## Exercise directions
From the first line of the data through the line containing "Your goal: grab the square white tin", return each line exactly.

## Provided records
----------

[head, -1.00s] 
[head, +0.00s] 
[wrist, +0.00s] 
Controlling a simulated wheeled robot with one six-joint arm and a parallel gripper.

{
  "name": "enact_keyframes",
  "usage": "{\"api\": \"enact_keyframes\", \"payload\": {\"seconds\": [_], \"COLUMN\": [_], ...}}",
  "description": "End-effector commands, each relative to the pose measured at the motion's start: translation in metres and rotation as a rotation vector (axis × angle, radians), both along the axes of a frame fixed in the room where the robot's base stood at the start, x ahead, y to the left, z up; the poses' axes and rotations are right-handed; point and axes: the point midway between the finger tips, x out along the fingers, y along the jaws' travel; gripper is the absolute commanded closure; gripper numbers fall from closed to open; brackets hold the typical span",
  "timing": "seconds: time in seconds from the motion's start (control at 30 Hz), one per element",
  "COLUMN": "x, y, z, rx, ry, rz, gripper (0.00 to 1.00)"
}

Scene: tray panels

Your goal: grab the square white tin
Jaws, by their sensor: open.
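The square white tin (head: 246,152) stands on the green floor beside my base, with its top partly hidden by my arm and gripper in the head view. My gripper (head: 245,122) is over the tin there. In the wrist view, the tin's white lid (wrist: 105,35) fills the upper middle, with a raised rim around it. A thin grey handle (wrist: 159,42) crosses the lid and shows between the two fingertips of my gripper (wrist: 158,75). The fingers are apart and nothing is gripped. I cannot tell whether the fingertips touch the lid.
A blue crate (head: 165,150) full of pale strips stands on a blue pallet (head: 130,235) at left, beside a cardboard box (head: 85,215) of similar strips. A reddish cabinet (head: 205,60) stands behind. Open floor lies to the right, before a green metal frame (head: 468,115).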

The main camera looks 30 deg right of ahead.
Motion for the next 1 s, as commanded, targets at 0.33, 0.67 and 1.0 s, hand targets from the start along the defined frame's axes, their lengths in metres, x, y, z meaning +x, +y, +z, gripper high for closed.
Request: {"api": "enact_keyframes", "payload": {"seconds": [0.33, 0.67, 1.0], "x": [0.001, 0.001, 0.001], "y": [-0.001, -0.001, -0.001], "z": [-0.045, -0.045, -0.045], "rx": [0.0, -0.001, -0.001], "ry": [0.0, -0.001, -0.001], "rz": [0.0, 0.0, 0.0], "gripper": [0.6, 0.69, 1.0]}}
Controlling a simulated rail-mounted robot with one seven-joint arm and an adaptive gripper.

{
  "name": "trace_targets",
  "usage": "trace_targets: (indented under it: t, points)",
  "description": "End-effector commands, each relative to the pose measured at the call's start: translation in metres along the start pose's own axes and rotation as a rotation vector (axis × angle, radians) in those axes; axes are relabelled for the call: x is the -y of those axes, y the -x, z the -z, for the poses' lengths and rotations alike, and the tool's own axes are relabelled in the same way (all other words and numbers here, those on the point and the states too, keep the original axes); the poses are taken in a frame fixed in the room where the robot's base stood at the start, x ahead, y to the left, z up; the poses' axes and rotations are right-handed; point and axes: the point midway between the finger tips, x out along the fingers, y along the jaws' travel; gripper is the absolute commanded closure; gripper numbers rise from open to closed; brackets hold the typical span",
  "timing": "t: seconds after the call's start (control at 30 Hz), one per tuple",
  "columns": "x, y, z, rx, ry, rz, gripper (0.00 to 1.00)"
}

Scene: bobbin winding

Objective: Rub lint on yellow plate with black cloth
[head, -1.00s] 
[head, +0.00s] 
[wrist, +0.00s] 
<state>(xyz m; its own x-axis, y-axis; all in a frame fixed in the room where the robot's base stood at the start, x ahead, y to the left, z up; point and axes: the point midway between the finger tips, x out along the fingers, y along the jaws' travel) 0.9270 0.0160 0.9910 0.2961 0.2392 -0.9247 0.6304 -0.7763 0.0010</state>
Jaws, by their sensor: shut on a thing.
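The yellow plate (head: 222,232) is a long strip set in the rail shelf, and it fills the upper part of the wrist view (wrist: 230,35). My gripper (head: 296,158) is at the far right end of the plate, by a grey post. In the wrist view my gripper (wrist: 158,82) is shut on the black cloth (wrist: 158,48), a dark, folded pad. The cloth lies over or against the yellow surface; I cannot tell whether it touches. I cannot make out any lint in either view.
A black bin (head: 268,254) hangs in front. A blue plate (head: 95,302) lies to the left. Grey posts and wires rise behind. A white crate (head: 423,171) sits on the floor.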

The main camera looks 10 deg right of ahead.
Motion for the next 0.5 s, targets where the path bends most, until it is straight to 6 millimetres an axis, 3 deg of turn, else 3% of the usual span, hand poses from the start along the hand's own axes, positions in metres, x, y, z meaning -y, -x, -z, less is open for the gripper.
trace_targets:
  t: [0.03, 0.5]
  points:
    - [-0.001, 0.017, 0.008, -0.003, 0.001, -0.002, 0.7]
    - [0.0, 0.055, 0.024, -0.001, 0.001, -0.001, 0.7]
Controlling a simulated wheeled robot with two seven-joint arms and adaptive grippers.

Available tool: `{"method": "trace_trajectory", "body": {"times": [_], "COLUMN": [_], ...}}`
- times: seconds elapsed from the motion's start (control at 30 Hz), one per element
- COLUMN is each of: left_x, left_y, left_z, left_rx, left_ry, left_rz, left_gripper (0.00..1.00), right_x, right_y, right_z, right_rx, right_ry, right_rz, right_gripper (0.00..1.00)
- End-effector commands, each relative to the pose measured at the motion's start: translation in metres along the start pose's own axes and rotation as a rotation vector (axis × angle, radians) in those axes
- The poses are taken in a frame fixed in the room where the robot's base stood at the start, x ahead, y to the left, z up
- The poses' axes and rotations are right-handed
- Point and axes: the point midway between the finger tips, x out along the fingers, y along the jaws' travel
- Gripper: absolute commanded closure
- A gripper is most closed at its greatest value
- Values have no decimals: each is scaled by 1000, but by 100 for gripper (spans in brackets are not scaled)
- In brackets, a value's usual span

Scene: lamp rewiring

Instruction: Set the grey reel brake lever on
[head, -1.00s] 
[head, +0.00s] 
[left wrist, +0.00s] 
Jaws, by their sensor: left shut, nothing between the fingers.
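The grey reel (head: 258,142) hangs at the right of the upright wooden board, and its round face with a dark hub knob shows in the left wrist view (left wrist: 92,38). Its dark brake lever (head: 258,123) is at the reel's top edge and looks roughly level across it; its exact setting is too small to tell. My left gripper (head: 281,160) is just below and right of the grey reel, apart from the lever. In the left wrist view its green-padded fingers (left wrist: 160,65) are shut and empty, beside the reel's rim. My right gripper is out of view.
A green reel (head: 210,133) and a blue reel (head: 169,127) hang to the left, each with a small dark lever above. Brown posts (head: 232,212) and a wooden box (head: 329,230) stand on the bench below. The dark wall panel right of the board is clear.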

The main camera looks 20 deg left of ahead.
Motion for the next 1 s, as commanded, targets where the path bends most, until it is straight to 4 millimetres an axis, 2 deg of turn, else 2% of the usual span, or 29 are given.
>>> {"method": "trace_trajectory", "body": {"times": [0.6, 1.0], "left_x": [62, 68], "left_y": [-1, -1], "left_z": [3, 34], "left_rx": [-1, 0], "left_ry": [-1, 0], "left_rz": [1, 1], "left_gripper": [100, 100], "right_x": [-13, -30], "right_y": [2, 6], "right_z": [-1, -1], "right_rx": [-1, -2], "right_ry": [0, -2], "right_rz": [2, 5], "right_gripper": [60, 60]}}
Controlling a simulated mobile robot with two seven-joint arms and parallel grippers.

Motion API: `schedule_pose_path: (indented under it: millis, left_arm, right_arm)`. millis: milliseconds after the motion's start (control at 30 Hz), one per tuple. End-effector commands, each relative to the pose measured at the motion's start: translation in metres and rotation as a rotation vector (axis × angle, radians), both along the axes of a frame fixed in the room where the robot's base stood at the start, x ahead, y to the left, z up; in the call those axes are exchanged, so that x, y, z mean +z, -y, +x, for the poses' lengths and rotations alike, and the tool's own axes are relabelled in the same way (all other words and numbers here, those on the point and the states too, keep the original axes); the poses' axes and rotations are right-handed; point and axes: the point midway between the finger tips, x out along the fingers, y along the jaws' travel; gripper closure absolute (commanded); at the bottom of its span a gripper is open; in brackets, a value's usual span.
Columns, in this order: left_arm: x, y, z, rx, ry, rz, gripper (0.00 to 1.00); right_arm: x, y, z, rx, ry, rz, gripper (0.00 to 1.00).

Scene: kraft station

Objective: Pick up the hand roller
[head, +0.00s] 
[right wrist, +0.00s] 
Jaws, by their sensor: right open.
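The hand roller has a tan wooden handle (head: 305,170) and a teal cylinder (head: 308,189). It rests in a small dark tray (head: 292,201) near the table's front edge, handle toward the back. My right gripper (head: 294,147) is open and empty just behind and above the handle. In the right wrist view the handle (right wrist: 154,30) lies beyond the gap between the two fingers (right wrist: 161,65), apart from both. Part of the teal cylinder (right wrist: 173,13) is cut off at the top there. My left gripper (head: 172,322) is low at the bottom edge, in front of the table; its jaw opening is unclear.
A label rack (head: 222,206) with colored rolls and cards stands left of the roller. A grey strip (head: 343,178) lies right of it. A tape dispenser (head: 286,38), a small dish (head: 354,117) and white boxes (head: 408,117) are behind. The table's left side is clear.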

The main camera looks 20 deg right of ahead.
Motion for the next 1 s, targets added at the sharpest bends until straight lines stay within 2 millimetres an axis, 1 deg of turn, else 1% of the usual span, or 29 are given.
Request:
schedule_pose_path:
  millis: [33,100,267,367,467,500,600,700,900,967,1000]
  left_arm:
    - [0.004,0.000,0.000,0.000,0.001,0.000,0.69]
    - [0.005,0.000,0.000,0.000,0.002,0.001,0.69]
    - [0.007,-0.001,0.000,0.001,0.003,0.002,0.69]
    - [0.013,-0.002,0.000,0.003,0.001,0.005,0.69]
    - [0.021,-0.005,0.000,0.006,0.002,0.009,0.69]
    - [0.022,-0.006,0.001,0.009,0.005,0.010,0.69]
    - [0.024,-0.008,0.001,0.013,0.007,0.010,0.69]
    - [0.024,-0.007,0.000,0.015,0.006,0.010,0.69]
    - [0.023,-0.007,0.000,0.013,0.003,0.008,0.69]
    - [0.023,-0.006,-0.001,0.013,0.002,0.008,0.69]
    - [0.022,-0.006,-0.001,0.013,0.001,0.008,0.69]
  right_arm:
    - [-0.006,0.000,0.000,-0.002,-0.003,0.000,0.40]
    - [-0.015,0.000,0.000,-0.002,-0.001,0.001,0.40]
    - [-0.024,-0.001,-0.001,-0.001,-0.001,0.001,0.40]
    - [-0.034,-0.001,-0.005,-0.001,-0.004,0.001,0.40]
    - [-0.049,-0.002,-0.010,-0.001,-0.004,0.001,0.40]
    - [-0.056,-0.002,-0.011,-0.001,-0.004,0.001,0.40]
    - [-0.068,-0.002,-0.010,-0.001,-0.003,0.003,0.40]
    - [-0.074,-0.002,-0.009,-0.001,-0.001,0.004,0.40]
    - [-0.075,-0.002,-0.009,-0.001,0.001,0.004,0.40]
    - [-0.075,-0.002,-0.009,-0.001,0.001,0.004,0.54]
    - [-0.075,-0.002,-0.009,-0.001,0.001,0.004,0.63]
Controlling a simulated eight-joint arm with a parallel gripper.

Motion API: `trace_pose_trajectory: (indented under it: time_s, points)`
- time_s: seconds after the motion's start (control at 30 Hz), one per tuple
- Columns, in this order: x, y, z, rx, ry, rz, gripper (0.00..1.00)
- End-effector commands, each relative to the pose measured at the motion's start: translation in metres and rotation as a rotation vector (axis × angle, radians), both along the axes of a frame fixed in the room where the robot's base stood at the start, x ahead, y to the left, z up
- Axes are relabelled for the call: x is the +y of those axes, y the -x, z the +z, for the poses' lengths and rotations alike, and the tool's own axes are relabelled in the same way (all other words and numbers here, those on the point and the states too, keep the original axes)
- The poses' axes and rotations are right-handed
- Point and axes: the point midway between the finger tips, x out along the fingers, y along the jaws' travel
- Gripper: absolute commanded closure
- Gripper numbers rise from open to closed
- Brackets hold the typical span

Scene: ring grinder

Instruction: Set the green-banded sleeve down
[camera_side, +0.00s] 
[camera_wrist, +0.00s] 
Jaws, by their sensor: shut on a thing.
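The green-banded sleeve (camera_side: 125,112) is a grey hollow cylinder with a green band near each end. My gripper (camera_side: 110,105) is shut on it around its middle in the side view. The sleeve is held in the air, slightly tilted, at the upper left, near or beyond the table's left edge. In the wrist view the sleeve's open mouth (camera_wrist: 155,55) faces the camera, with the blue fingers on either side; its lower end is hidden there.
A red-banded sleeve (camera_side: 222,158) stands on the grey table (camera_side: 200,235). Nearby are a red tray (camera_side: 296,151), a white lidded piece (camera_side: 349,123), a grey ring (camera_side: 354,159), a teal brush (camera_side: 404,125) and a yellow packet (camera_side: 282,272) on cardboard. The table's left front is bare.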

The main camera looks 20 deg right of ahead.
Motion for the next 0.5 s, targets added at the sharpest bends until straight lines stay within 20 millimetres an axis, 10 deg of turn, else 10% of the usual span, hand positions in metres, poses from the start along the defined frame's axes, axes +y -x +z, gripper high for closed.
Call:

----------

## Task output
[head, -1.00s] 
[head, +0.00s] 
[wrist, +0.00s] 
Controlling a simulated wheeled robot with one six-joint arm and a parallel gripper.

{
  "name": "enact_keyframes",
  "usage": "{\"api\": \"enact_keyframes\", \"payload\": {\"seconds\": [_], \"COLUMN\": [_], ...}}",
  "description": "End-effector commands, each relative to the pose measured at the motion's start: translation in metres and rotation as a rotation vector (axis × angle, radians), both along the axes of a frame fixed in the room where the robot's base stood at the start, x ahead, y to the left, z up; the poses' axes and rotations are right-handed; point and axes: the point midway between the finger tips, x out along the fingers, y along the jaws' travel; gripper is the absolute commanded closure; gripper numbers fall from closed to open; brackets hold the typical span",
  "timing": "seconds: time in seconds from the motion's start (control at 30 Hz), one per element",
  "COLUMN": "x, y, z, rx, ry, rz, gripper (0.00 to 1.00)"
}

Scene: tray panels

Your goal: grab the square white tin

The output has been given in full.